Copy exactly the lines from the "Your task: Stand" line to the end, both included, and nothing else.

========================

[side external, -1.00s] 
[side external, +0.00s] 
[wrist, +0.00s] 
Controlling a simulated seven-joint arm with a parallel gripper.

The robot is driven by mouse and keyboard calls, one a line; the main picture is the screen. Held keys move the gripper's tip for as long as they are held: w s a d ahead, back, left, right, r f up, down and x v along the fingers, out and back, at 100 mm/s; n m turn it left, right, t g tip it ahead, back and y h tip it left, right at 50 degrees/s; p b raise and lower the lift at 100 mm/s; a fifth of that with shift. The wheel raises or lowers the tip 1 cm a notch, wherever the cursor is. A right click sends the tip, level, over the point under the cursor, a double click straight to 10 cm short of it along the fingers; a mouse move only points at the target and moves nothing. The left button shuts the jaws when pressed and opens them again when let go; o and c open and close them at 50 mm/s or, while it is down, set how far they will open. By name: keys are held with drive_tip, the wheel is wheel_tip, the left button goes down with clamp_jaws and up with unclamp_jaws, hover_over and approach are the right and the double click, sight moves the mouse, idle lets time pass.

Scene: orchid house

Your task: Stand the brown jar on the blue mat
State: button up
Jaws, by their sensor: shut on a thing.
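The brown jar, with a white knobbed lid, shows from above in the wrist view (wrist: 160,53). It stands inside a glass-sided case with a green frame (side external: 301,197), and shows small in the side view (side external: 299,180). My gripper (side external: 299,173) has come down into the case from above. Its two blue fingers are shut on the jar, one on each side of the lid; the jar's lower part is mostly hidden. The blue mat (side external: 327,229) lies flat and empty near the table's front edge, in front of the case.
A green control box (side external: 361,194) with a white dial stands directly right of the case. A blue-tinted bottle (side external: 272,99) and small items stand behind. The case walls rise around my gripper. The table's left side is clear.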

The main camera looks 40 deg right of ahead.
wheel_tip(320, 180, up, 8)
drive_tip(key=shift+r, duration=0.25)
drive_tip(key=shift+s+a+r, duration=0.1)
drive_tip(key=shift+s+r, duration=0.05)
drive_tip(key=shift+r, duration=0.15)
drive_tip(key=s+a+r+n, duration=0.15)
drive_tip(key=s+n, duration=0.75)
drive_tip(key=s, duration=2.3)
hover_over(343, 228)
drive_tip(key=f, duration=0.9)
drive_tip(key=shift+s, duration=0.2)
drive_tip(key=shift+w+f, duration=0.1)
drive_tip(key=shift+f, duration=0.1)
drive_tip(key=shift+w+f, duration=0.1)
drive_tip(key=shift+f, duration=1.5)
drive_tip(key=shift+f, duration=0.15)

========================

* Worked answer:
Your task: Stand the brown jar on the blue mat
State: button up
Jaws, by their sensor: shut on a thing.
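The brown jar, with a white knobbed lid, shows from above in the wrist view (wrist: 160,53). It stands inside a glass-sided case with a green frame (side external: 301,197), and shows small in the side view (side external: 299,180). My gripper (side external: 299,173) has come down into the case from above. Its two blue fingers are shut on the jar, one on each side of the lid; the jar's lower part is mostly hidden. The blue mat (side external: 327,229) lies flat and empty near the table's front edge, in front of the case.
A green control box (side external: 361,194) with a white dial stands directly right of the case. A blue-tinted bottle (side external: 272,99) and small items stand behind. The case walls rise around my gripper. The table's left side is clear.

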The main camera looks 40 deg right of ahead.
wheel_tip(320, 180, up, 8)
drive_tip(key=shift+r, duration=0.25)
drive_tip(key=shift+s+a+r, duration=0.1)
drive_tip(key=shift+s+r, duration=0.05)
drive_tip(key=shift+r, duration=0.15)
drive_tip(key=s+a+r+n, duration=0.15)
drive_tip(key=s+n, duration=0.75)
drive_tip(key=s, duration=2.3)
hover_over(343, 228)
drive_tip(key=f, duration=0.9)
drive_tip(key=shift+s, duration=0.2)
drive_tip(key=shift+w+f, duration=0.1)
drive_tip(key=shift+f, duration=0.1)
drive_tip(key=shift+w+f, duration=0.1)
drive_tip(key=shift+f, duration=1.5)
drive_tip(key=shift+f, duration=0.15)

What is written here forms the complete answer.